Wnuczki, jako uczennice podstawówki pokazały mi komputer a najstarszy wnuczek,
zainstalował Internet. Na stare lata opanowałem jako tako umiejętność
korzystania z tej rewolucyjnej i jej dobrodziejstw, elektroniki. Niby rozumiem,
ale nadal nie pojmuję jak to działa. Trzecie pokolenie nie wierzy, że był czas
bez komputerów i Internetu, oraz że dziadek mógł żyć w takim odległym czasie.
Zosieńko!
W Zielonej Górze w milczącym
skupieniu wysłuchiwałem krzyku dzikich gęsi i śpiewnego klangoru żurawi.

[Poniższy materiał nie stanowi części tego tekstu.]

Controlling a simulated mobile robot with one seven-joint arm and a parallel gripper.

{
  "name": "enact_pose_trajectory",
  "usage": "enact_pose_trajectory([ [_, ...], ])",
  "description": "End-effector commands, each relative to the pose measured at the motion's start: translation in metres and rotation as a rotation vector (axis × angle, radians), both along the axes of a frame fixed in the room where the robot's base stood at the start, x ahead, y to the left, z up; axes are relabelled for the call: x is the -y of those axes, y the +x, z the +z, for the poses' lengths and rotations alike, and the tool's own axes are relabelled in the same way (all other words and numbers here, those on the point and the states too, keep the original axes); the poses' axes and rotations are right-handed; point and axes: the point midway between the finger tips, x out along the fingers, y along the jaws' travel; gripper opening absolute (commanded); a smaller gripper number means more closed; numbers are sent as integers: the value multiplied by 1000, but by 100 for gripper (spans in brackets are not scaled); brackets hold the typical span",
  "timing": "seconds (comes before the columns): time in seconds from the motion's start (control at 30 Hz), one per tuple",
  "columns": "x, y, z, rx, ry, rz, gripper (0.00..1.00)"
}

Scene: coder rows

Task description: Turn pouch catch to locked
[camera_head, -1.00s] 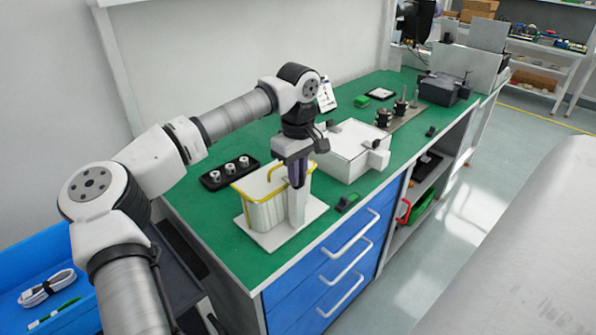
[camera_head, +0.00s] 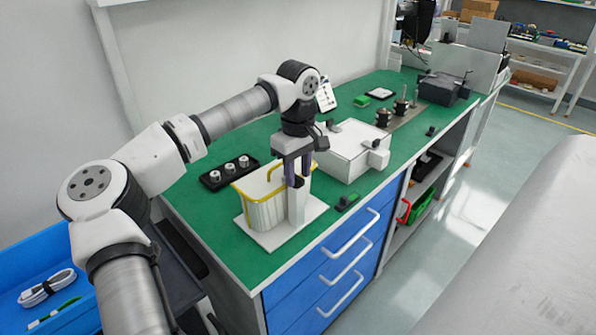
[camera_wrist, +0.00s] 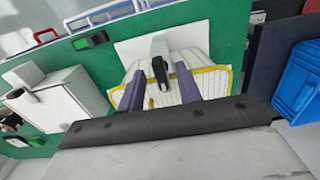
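The pouch (camera_head: 262,208) is a pale bin with a yellow rim on a white base plate (camera_head: 312,207). A pale upright post (camera_head: 297,209) stands at its right side. In the wrist view the post (camera_wrist: 159,46) has a dark catch (camera_wrist: 160,72) on top, pointing toward the pouch (camera_wrist: 206,88). My gripper (camera_head: 298,180) points down over the post top. In the wrist view its two purple fingers (camera_wrist: 160,82) are apart, one on each side of the catch. I see no clear contact. The fingers partly hide the catch in the head view.
A white box (camera_head: 350,150) with a side fitting stands behind the post. A black tray (camera_head: 229,172) with white-topped parts lies left of it. A small dark-green block (camera_head: 346,202) lies near the bench front edge. Green bench top (camera_head: 205,225) is clear at front left.

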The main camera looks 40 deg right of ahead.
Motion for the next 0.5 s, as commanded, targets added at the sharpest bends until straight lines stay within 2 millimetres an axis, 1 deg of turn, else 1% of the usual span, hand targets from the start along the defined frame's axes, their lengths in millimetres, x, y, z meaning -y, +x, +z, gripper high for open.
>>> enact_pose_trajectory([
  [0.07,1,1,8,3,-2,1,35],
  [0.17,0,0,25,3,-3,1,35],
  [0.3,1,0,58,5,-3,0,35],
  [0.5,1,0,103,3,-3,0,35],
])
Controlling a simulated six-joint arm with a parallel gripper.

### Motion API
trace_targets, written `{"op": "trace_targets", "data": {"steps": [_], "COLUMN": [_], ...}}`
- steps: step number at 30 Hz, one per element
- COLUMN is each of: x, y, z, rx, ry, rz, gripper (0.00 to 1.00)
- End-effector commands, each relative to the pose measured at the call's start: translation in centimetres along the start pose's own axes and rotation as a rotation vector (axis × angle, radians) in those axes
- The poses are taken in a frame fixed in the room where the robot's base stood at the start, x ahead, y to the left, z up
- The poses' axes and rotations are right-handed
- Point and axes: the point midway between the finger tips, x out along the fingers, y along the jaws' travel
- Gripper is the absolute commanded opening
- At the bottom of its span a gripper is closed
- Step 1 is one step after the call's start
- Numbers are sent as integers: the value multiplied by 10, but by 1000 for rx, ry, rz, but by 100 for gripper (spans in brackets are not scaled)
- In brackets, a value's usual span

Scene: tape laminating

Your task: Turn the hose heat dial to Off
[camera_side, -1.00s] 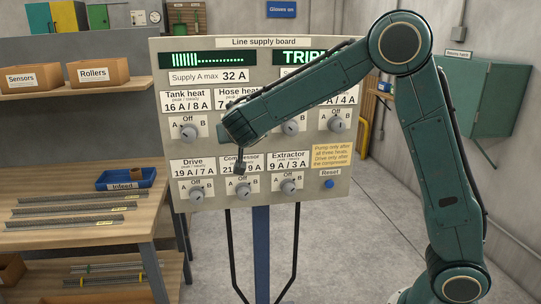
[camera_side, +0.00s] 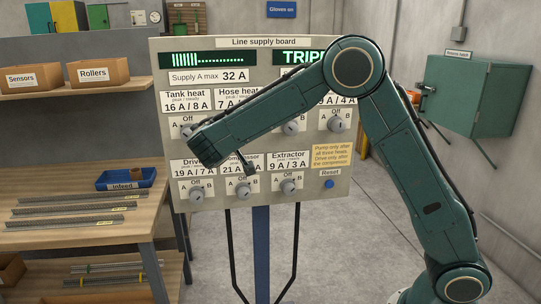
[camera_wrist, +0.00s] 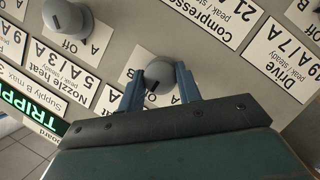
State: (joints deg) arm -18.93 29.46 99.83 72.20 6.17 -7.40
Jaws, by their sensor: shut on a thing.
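The hose heat dial (camera_wrist: 158,76) is a round grey knob on the tilted panel, in the middle of the wrist view. The blue fingers of my gripper (camera_wrist: 159,84) stand on either side of it, shut on the dial. My gripper hides part of the label around it, and I cannot tell clearly where the dial points. In the side view my arm covers this dial and my fingertips; only the upper part of the Hose heat label (camera_side: 236,95) shows.
The supply board (camera_side: 345,200) carries several other dials close by, including nozzle heat (camera_wrist: 66,17), compressor (camera_side: 243,190) and drive (camera_side: 197,193). Its right display reads TRIP, cut off by my arm. A blue reset button (camera_side: 329,184) sits lower right. A workbench (camera_side: 110,235) stands left.

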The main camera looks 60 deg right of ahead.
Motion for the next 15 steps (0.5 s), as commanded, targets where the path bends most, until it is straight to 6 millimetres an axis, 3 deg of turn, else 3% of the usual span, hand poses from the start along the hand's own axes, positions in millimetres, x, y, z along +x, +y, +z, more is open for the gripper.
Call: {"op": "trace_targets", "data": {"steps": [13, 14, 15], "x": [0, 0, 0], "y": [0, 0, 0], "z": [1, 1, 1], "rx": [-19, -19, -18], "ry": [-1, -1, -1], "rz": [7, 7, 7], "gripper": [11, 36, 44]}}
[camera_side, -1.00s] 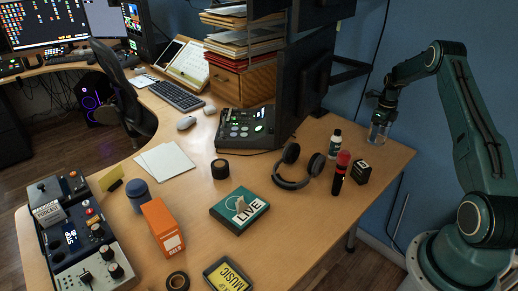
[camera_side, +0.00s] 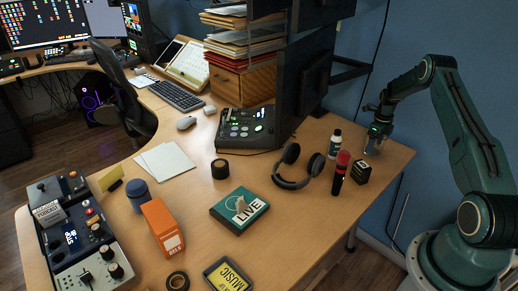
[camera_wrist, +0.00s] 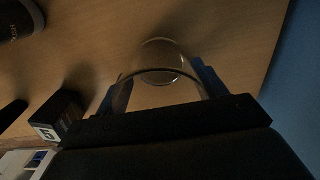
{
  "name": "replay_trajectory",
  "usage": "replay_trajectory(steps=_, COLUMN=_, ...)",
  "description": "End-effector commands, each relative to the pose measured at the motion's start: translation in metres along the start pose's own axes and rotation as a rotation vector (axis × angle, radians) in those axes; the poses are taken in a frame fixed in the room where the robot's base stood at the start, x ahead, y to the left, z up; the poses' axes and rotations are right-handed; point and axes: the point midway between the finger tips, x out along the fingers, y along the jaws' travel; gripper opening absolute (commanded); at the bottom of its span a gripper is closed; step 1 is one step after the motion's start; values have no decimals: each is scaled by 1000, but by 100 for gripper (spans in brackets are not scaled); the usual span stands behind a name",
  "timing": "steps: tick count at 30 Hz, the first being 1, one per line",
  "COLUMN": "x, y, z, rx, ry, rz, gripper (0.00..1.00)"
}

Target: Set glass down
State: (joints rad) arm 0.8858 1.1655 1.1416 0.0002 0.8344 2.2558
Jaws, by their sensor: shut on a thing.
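My gripper (camera_side: 374,139) is over the back right corner of the wooden desk (camera_side: 318,238), pointing down. It is shut on a clear glass (camera_side: 371,147). In the wrist view the glass (camera_wrist: 160,62) sits between the two fingers (camera_wrist: 160,92), with its rounded rim showing against the wood. In the side view the glass is low, close to the desktop. I cannot tell whether its base touches the wood.
A small black box (camera_side: 361,172), a red-topped black bottle (camera_side: 340,172) and a white-capped bottle (camera_side: 335,144) stand left of the glass. Headphones (camera_side: 291,168) lie further left. The desk's right edge is close. The front right desktop is clear.

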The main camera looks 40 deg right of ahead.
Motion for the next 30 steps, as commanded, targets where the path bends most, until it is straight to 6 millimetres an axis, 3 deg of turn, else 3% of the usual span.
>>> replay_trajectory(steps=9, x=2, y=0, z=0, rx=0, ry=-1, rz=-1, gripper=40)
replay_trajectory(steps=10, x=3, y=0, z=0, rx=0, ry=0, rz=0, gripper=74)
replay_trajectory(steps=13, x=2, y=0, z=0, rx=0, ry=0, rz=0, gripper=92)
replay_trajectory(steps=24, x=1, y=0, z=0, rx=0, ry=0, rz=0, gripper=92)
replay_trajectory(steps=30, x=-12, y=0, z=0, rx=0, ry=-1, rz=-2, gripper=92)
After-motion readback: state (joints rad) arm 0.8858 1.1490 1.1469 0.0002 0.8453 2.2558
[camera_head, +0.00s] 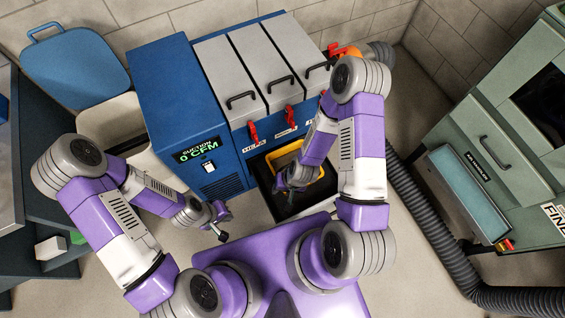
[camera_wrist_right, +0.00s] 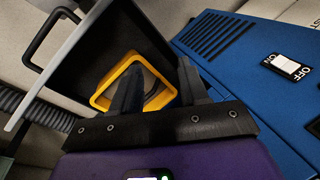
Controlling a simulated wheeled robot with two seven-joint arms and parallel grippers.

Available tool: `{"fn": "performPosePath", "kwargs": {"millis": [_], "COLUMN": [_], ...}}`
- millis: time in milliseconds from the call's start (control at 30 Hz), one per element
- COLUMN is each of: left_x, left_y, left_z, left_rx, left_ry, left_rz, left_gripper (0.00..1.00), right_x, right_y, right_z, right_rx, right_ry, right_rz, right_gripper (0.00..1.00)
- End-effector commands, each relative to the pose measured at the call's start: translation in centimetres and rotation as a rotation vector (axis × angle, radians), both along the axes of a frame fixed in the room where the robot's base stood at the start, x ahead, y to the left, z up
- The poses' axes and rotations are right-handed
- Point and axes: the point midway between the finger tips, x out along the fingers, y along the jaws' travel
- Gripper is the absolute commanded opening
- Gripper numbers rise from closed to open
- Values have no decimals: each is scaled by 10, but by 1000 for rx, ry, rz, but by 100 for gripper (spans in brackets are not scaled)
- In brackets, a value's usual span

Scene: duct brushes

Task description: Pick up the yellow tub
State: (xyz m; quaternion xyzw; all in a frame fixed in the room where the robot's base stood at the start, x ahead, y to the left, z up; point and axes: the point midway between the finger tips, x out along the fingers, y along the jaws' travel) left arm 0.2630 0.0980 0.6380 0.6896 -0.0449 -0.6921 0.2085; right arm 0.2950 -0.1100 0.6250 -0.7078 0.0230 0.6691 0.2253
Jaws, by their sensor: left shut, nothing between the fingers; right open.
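The yellow tub (camera_head: 283,150) sits inside the open black drawer (camera_head: 264,186) at the bottom of the blue cabinet, partly hidden by my right arm. In the right wrist view its yellow rim (camera_wrist_right: 101,91) and dark inside show past my fingers. My right gripper (camera_head: 291,187) is over the drawer at the tub; in the wrist view its fingers (camera_wrist_right: 158,80) are apart, with the left finger in front of the tub's rim. I cannot tell whether it touches the tub. My left gripper (camera_head: 221,233) is shut and empty, left of the drawer and away from the tub.
The blue suction cabinet (camera_head: 172,95), with grey handled panels (camera_head: 265,60) and red latches, stands behind the drawer. A ribbed grey hose (camera_head: 430,220) runs along the floor to the right, near a green cabinet (camera_head: 500,150). A blue-lidded bin (camera_head: 75,68) stands at the left.

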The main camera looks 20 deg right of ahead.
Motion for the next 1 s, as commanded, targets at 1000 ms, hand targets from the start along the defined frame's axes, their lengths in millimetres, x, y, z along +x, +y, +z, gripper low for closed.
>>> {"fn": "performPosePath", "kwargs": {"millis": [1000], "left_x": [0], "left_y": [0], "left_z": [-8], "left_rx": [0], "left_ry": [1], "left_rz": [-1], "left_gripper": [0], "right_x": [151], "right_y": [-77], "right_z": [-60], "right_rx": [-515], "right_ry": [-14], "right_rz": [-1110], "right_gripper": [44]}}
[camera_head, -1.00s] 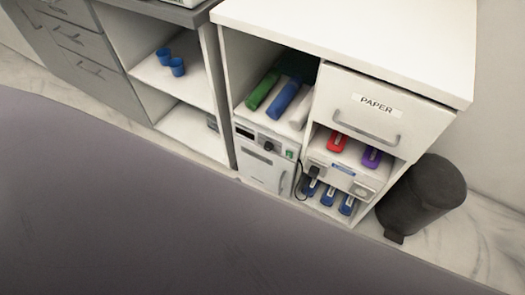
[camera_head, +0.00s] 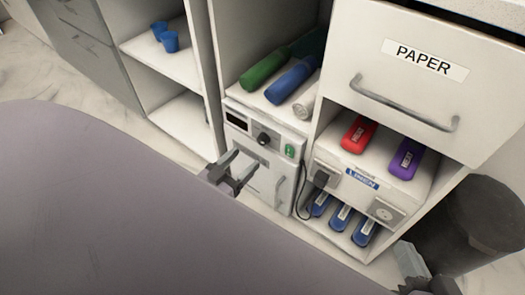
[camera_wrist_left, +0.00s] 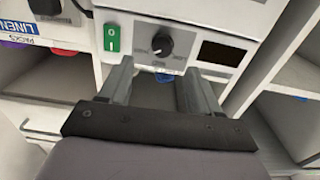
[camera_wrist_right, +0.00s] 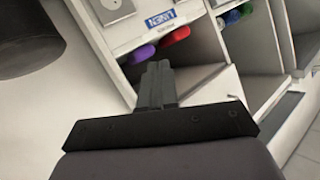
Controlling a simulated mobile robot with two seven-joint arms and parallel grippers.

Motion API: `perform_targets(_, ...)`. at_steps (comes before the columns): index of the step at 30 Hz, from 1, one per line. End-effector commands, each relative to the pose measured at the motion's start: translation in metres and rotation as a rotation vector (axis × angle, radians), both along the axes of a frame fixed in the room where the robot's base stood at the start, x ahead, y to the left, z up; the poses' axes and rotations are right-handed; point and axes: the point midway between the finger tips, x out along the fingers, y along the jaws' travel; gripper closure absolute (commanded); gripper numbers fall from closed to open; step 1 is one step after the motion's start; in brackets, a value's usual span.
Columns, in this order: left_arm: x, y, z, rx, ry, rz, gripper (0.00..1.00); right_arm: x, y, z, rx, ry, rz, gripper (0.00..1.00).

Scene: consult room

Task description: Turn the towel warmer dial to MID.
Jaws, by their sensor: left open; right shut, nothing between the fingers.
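The towel warmer (camera_head: 257,173) is a white box with a handled door, low in the cabinet. Its front panel carries a dark round dial (camera_head: 264,138), a black display and a green switch (camera_head: 290,151). In the left wrist view the dial (camera_wrist_left: 161,44) sits between the green switch (camera_wrist_left: 111,38) and the display (camera_wrist_left: 221,54); its setting marks are too small to read. My left gripper (camera_head: 238,170) is open and empty, in front of the warmer, its fingers just short of the dial. My right gripper (camera_head: 420,268) is shut and empty at the lower right, near the bin.
Green, blue and white rolls lie on the shelf above the warmer. A PAPER drawer (camera_head: 408,67) and a LINEN unit (camera_head: 362,178) with a plugged cord stand to the right. A dark bin (camera_head: 480,225) is at far right. Blue cups (camera_head: 170,41) sit on the left shelf.

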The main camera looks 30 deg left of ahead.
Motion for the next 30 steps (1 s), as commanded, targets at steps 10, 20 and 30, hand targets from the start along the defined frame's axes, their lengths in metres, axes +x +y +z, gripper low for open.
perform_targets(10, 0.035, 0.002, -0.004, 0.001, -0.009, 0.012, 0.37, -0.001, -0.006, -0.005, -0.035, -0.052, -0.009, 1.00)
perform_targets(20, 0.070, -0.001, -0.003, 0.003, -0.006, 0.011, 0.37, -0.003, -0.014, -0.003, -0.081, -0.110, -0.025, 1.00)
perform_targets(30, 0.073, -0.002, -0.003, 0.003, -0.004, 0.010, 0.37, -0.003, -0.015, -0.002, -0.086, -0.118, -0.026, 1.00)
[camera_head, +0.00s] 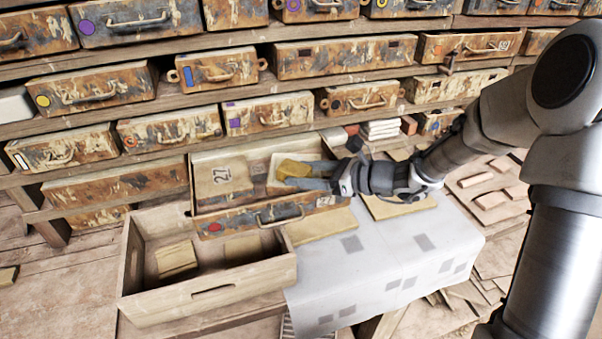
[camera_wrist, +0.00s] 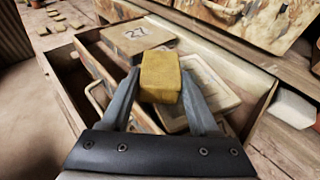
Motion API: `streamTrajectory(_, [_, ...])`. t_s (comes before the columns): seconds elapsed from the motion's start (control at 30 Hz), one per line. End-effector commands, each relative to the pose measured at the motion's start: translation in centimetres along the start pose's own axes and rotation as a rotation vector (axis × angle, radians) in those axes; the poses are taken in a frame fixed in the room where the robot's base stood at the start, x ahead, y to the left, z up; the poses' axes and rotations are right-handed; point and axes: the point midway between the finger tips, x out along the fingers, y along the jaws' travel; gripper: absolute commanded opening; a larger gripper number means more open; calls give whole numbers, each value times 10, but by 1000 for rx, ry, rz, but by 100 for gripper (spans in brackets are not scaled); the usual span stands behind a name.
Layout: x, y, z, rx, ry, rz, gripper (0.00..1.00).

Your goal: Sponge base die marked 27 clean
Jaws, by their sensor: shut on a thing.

Zazwyczaj było już ciemno, albo o zmroku, jednak na tyle, że kluczy
stworzonych, nie widziałem. Telefonowałem wówczas do przyjaciela Staszka Kowalskiego i pytałem: - Słyszałeś? -
Tak.-Widziałeś? - Nie
Nie udało się wówczas
powtórzyć za Stanisławem Tymem: Otworzyłem okno i piękny, donośny krzyk żurawi
zagłuszył wreszcie dyskurs politycznych elit.
Zosiu znasz mój stan lepiej niż lekarze,
którzy dokonali cudów darując mi parę lat życia po wczesnej diagnozie
obliczonej na trzy miesięczne przetrwanie.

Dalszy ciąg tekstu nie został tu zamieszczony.